Je te fais la même mais en version vieille, à l’époque où les avions photographiaient le pays décemment et où ton grand-père pratiquait un patriarcat digne et généreux: c’était au temps qu’on avait des valeurs actuelles, quoi.

Eh ouais gros-se, y’a une ferme sur la photo. La ferme de Frocourt. C’est un peu comme la ferme Saint-Jacques à Maxéville. Elle est là elle est plus là. Pouf. Magie. Comme dirait l’enchanteur du cycle arthurien. Frocourt est tombée avant Saint-Jacques, d’après ce que je trouve sur Internet. Internet autant si je veux savoir si je peux cuisiner mes crottes de nez y’a pas mal de ressources, mais sur la ferme de Frocourt ça reste léger. En même temps tout le monde s’en fout un peu de la ferme de Frocourt. Dans le fond moi aussi, elle change pas ma vie la ferme de Frocourt, moins que la tofaille en tous cas. Mais quand j’arrive en haut du petit chemin, je ne peux pas m’empêcher de la voir. Depuis que je sais qu’elle était là, je la vois. Les grosses zones commerciales cradingues comme celles d’Houdemont c’est rudement pratique on va pas se mentir. Et l’idée que c’était mieux avant est en général le symptôme des âmes nulles. Mais quand même, on ne m’ôtera pas de l’idée que c’était mieux avant, du temps de la ferme. Parce que les sols naturels buvaient l’eau, parce que les ballets de bagnoles à la con n’existaient pas ici et ne crachaient pas de poison, parce que le paysage était un peu plus cool, vu qu’une ferme c’est plus joli à mon goût qu’un magasin de bricolage ou qu’un uber hypermarché avec un parking sur 700 niveaux. Parce que produire à bouffer pour les gens ça a l’air plus utile que de vendre des semi-remorques de trucs qu’il faut produire, transporter, conditionner puis mettre à la déchetterie, polluant de manière porcine tout le long du processus, de A à Z, bravo la société de consommation (je suis aussi contre la guerre et j’aime les bébés animaux).

J’essaye de me raisonner mais j’y arrive pas. Je crois quand même que c’était mieux avant. Après les zones commerciales et toute leur absurdité sont des endroits que j’aime pour faire des photos, regarder les gens, parfois leur causer, voire croiser des connaissances: mais du point de vue supérieur de l’intérêt général, c’était mieux avant. Quand même. Mais je cause je cause et pis je fous pas de photos.

Ouais c’est le ciel entre les arbres. Ça puait l’orage. C’était chouette. Ah oui parce que du coup faut pas t’attendre à des photos de la ferme, elle a disparu vers 1975, forcément.
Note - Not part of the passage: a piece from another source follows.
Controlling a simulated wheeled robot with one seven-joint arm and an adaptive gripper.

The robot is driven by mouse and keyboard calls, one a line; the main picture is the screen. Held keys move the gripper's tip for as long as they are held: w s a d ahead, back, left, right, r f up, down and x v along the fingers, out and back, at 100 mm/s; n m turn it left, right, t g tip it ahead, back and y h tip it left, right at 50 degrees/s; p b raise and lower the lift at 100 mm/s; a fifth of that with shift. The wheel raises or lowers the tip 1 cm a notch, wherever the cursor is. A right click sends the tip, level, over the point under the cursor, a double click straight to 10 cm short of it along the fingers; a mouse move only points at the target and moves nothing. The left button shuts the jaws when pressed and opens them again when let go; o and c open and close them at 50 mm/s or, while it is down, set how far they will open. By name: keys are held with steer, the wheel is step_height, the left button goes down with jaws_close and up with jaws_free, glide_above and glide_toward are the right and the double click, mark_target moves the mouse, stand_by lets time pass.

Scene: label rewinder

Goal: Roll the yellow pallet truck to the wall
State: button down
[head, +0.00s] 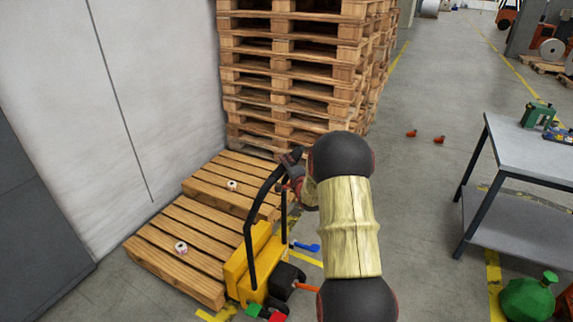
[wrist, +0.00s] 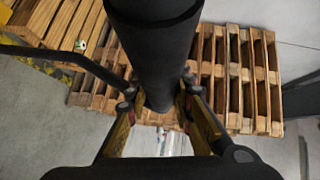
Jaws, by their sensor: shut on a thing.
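The yellow pallet truck (head: 255,262) stands at the lower middle of the head view, with its black handle (head: 249,235) rising from the yellow body. My gripper (head: 292,172) is at the top of that handle, partly hidden by my arm. In the wrist view, my gripper (wrist: 158,100) is shut on the thick black handle bar (wrist: 150,50), one finger on each side. Low wooden pallets (head: 185,235) lie against the truck on its left; whether its forks are under them is hidden. The white wall (head: 150,90) is behind these pallets, at the left.
A tall stack of pallets (head: 290,75) stands behind the low ones. Small orange things (head: 438,139) lie on the floor.

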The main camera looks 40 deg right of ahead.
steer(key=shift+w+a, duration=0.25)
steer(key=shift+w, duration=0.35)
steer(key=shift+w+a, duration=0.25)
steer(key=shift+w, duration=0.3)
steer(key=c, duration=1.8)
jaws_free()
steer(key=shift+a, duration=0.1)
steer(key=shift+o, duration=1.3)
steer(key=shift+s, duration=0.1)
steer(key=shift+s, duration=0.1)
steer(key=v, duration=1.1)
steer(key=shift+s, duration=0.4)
Et comme je suis pas un zouave de chasseur de fantômes, j’ai pas pu enregistrer ses cris informes tandis qu’elle s’effondrait sous les coups de la démolition. J’ai pas de spirit box ni même de connardotron 6000 que j’aurais acheté 150 balles chez Casto (le nombre de Picons que tu peux boire au bar pour 150 balles, ça serait un meilleur investissement, pis au bout d’un moment y’a moyen que tu voies des spectres easy en plus). Voilà, du matos, des gadgets, l’aventure t’sais, le surnaturel. Acheter des trucs comme ça aux petits malins qui les vendent, et se pignoler ensuite avec un air entendu sur des bruits blancs, ça c’est surnaturel, en effet. Les gars ils croient chasser du fantôme, en fait ils font de l’ASMR en scred la nuit. Enfin bref, pas de flux éthérique sur ce coup-là, déso pas déso, hein. Mais encore une fois, mon cerveau qui erre dans des vies qu’il ne connaît pas, qu’il invente, celles des gens qui ont vécu et travaillé dans cette ferme que je vois comme si elle était là. Mais elle est pas là. «Ferme, pas là» comme dirait mon fils qui commence à causer. Ferme ta gueule, comme je me dirais si je me rencontrais.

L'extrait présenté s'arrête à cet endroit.